Ужин в посольстве. Келан, Быков (зять Громыко). И вообще в Лондоне гнездо детей «одарённых родителей». Суслов, зав. отделом МИДа пожаловался как-то: я, говорит, превратился просто в блатмейстера – внук М.А. Суслова, зять Громыко, сыновья трёх зам. завов Отделов ЦК – Киселёва, Соловьёва, Щербакова...
В воскресенье с утра на машине поехали в Блекпул. Хотели ехать поездом, но для нас очень дорого. Заехали в Бирмингам. Пустой в воскресенье. Походили по центру. С эстакады необозримое море кирпичных двухэтажных домиков и корпуса заводов. Центр Midland’a, который я изучал по книгам 30 лет назад, когда писал диссертацию.
Примерно часа два были в Блекпуле. Курортный городок, но простенький, пролетарский курорт. Ярмарочная атмосфера и толпы людей. Остановились в гостинице, хозяин которой поляк, бывший во время войны лётчиком королевских ВВС. Все стены увешаны картинками и фото самолётов.

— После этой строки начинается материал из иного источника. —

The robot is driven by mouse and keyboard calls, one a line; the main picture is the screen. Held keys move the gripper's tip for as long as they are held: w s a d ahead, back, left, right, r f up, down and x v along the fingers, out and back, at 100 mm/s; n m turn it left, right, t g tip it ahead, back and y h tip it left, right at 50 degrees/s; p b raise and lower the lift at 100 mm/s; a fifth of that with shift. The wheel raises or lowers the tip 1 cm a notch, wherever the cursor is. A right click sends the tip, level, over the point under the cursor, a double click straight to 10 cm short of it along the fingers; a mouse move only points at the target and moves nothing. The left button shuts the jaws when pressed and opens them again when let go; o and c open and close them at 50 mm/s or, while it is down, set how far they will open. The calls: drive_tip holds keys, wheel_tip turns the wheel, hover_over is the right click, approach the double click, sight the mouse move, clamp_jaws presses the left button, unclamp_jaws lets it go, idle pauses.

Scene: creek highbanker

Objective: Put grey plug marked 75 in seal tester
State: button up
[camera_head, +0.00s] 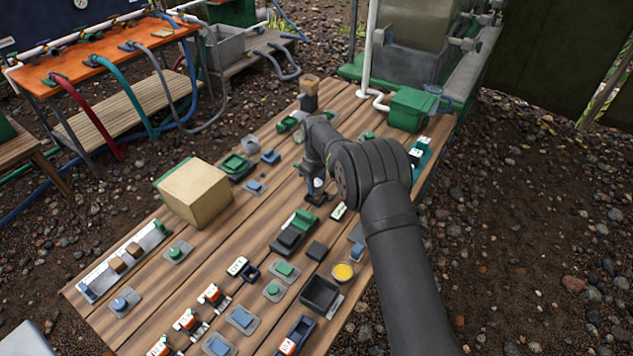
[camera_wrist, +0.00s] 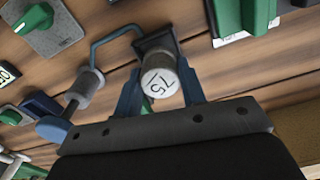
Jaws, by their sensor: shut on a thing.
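The grey plug (camera_wrist: 160,80), with a pale top marked 75, is between the two blue fingers of my gripper (camera_wrist: 158,72) in the wrist view. My gripper is shut on it. A dark square block (camera_wrist: 155,38) shows just behind the plug, with a bent blue rod (camera_wrist: 100,42) running from it toward a grey cylinder (camera_wrist: 86,84). This may be the seal tester. The plug overlaps the block, and I cannot tell whether it is inside it or above it. In the head view my gripper (camera_head: 317,190) is low over the middle of the table.
Green pieces on plates (camera_wrist: 48,28) lie close by in the wrist view. In the head view, a cardboard box (camera_head: 196,193) stands left on the wooden table (camera_head: 215,262).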

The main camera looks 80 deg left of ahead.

Екименко (первый секретарь посольства) бросился выяснять наш статут: ведь нас же официально не приглашали на конференцию, а лишь как «гостей» по случаю нашего пребывания в Лондоне. Как и нас, не пригласили чехов – тоже из-за «прав человека», а нас – конкретно из-за Сахарова и Афганистана.

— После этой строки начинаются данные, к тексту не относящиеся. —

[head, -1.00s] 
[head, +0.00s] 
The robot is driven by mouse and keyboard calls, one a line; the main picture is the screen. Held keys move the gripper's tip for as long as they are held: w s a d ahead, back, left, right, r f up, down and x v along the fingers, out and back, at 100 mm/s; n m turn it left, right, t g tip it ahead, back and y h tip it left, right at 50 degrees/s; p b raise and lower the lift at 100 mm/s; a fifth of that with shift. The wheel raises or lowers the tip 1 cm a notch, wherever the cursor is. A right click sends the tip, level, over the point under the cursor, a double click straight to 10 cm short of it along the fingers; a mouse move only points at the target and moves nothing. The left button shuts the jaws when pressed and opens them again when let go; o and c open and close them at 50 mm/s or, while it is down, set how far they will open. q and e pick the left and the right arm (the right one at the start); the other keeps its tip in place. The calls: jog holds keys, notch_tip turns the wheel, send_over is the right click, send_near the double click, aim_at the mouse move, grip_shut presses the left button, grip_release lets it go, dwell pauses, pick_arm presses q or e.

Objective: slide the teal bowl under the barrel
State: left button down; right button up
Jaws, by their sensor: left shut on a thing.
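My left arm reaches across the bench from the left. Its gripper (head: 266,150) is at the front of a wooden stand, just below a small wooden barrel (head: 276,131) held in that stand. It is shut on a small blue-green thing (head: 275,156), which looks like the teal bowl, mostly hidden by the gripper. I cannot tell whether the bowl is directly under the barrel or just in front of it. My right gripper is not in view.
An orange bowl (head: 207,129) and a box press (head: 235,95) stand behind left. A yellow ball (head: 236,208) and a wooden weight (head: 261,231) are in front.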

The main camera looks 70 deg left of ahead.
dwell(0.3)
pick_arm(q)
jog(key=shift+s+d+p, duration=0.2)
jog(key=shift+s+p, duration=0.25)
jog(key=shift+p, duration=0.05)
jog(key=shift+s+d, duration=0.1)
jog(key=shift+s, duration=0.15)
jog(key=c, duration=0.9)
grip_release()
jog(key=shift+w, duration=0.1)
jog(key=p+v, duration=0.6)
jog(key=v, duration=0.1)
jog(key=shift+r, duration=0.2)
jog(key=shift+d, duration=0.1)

Национальный Исполком. Ответ на письмо ЦК по ракетам средней дальности. И сменили позицию по нашей «делегации»: пустить, как всех других – в качестве наблюдателей.
Вечером приём в профсоюзе транспортников. Дженни Литтл показалась даже красивой, но уж больно худа. Она пыталась посадить меня рядом с Каллаганом, но он прошёл мимо, как мимо столба. Её попытка, явно неуместная, смутила её самоё. Но зато за наш стол сразу же подошёл Аткинсон с женой (казначей лейбористов, недавно был в СССР и за это подвергался травле, как «человек Москвы». Да и наши тоже! Выудили у него интервью для «Известий», конечно подправили... и пошло). Однако, он на виду у всех обнимался со мной. Мужество! Его вновь выбрали казначеем подавляющим большинством.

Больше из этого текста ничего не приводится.